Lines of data

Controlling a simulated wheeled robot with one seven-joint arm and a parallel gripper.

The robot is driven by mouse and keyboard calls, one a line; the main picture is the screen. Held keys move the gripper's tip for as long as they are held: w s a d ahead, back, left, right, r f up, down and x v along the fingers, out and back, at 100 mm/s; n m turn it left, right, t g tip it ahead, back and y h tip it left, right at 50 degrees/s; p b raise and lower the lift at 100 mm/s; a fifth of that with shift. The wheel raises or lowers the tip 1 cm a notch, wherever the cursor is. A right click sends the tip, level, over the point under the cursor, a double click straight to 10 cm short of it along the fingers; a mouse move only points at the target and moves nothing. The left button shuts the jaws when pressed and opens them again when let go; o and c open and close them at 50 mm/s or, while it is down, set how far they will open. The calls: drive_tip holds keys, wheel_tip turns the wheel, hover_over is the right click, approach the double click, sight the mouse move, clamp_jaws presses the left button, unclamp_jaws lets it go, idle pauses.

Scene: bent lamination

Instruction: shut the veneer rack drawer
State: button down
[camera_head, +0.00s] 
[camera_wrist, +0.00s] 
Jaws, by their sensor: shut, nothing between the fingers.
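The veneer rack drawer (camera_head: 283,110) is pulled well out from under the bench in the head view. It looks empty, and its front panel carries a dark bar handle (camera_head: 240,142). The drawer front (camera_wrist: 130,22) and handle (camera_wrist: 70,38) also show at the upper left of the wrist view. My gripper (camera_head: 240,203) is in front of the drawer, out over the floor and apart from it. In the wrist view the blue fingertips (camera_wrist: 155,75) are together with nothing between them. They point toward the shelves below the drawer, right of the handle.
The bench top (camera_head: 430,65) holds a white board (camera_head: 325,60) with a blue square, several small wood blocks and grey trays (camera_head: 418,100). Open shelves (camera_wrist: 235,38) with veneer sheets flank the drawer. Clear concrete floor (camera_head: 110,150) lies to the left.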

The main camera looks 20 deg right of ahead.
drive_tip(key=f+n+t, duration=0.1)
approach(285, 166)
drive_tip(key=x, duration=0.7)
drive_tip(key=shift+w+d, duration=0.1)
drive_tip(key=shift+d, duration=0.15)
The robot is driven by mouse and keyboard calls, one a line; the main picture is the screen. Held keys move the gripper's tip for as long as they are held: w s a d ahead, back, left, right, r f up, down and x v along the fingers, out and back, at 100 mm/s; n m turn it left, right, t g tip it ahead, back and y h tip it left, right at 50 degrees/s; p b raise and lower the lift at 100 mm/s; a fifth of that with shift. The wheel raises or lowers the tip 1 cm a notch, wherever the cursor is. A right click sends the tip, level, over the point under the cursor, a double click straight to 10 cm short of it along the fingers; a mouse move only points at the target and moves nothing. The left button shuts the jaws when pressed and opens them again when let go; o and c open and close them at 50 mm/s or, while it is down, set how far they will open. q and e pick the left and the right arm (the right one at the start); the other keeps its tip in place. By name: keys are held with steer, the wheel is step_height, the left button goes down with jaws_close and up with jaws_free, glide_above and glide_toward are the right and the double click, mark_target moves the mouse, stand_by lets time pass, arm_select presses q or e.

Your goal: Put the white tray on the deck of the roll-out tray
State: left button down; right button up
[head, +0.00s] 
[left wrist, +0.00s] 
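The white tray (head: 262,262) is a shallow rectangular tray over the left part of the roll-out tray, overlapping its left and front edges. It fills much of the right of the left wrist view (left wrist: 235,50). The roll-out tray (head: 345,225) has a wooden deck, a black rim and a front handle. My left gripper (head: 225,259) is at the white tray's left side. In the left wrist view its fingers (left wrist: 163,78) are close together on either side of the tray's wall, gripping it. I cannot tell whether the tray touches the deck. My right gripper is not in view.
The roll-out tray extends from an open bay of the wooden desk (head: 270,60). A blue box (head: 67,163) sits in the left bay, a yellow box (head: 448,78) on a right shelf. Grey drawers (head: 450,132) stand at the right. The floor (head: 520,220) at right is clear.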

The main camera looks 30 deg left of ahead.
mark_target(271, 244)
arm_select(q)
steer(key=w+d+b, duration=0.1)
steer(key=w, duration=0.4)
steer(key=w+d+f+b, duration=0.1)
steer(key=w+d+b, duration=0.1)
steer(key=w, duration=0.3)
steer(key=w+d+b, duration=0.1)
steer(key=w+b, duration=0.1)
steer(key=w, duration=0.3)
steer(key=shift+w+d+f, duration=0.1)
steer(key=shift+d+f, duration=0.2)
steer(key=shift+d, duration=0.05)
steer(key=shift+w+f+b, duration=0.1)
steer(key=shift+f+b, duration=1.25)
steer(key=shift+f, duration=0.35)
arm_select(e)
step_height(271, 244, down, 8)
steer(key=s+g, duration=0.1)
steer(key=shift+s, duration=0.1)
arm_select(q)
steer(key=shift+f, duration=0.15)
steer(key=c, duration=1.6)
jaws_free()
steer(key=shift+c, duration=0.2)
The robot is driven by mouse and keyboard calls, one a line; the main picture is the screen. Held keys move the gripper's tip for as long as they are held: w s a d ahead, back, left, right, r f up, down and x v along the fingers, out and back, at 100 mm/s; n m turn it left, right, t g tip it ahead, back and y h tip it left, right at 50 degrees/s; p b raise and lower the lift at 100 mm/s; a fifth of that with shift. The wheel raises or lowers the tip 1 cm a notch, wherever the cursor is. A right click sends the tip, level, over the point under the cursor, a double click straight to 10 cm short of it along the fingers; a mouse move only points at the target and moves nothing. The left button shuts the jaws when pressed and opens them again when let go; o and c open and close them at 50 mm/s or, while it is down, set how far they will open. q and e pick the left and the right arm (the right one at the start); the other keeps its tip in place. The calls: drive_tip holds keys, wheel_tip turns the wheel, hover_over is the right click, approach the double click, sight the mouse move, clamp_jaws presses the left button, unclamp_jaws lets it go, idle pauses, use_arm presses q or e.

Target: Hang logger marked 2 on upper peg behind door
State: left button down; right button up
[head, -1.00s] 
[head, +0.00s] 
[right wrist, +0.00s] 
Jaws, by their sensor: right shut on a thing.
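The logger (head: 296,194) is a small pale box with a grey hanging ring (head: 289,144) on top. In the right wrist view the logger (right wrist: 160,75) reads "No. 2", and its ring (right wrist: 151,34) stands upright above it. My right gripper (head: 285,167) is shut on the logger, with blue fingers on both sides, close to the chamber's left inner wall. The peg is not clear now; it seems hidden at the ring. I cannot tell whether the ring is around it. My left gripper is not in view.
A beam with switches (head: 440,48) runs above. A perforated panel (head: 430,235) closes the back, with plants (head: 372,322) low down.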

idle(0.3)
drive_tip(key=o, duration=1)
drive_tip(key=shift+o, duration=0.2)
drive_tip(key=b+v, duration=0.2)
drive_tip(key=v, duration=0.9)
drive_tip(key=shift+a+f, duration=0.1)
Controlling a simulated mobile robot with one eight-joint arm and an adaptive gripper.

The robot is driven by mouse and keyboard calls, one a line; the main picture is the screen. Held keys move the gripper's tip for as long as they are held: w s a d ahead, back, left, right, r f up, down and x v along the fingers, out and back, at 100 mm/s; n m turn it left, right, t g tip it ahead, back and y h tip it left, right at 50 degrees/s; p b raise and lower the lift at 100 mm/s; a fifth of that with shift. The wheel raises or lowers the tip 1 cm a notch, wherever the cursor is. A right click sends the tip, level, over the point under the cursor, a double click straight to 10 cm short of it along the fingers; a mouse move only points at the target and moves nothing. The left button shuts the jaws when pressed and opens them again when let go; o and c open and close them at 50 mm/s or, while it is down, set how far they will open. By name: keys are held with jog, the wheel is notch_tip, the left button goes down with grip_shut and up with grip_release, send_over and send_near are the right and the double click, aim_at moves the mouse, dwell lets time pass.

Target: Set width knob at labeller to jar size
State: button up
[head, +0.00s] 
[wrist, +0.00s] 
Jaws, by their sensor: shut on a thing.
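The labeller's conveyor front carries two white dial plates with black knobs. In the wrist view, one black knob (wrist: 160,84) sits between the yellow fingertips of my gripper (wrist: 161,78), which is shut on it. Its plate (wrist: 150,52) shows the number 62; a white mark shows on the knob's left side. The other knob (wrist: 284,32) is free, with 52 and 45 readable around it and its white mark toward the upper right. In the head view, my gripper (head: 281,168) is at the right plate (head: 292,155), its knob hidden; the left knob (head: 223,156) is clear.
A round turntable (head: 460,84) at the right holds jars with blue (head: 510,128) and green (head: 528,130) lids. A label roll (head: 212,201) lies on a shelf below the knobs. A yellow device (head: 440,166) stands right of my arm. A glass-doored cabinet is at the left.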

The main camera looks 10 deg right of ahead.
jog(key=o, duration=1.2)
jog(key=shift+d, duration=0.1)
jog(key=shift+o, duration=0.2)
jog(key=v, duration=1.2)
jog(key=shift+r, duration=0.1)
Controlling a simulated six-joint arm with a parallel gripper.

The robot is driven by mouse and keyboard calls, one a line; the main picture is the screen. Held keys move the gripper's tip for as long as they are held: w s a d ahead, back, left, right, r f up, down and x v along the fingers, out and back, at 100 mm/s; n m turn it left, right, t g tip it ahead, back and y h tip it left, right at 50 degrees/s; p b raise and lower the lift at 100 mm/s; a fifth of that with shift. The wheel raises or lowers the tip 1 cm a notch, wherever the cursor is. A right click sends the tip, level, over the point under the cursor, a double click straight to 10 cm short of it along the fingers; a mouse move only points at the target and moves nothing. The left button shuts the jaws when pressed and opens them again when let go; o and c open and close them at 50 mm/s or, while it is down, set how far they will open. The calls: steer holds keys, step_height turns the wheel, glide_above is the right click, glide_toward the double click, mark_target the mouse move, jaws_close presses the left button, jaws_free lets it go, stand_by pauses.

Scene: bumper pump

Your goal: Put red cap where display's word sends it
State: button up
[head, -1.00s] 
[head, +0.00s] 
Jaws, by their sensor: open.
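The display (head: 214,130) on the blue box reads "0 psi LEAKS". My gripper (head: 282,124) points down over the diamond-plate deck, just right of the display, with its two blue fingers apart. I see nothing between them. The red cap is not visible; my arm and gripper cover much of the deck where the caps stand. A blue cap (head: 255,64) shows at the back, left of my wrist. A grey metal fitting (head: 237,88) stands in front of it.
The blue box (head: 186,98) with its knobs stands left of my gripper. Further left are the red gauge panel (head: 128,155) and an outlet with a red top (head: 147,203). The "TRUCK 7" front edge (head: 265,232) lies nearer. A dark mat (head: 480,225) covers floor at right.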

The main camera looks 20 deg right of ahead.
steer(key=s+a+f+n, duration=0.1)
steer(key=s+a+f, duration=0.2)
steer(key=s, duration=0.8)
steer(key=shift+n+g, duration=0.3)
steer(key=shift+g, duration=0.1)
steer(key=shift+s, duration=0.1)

WHAT TO WORK ON: Say, as a single number and nothing more, how many lines of the entries contain the word "joint".

RESPONSE TO THE TASK: 3